— ENTRIES SUPPLIED —
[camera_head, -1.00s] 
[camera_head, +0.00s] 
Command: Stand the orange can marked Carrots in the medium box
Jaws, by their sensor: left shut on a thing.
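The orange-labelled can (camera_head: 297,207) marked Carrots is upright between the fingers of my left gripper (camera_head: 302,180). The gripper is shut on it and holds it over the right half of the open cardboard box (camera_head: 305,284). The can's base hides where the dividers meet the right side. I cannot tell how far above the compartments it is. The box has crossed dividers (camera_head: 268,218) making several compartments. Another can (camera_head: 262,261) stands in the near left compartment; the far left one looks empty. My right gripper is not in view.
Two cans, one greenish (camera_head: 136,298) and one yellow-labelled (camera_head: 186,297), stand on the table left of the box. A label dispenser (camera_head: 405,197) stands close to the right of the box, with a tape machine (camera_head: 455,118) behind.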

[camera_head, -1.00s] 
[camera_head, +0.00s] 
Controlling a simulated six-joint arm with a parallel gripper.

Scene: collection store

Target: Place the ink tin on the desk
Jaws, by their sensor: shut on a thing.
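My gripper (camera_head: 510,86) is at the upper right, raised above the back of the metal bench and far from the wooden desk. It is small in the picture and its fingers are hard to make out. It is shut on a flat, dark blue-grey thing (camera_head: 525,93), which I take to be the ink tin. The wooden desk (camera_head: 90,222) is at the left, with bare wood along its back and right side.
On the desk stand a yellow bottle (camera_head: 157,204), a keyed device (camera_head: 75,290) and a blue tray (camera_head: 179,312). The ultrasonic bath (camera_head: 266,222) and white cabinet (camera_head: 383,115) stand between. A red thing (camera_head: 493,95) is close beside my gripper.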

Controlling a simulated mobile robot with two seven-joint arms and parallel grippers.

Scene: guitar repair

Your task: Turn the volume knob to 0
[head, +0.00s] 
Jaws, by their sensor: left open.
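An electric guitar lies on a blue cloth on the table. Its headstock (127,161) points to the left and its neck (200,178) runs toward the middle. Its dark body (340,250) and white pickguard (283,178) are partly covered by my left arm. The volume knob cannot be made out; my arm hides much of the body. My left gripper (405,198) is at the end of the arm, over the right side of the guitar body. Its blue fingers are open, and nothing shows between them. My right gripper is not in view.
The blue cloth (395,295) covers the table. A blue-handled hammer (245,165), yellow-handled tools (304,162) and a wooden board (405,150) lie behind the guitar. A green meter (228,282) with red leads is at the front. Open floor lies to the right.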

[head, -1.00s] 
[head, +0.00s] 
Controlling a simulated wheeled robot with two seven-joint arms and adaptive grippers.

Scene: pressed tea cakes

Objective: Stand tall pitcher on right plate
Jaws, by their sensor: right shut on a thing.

— DIRECTIVE —
Every line from the line containing "Objective: Stand tall pitcher on right plate" to the last line of the material above must be repeated exactly, and no other line.

— EXERCISE RESPONSE —
Objective: Stand tall pitcher on right plate
Jaws, by their sensor: right shut on a thing.

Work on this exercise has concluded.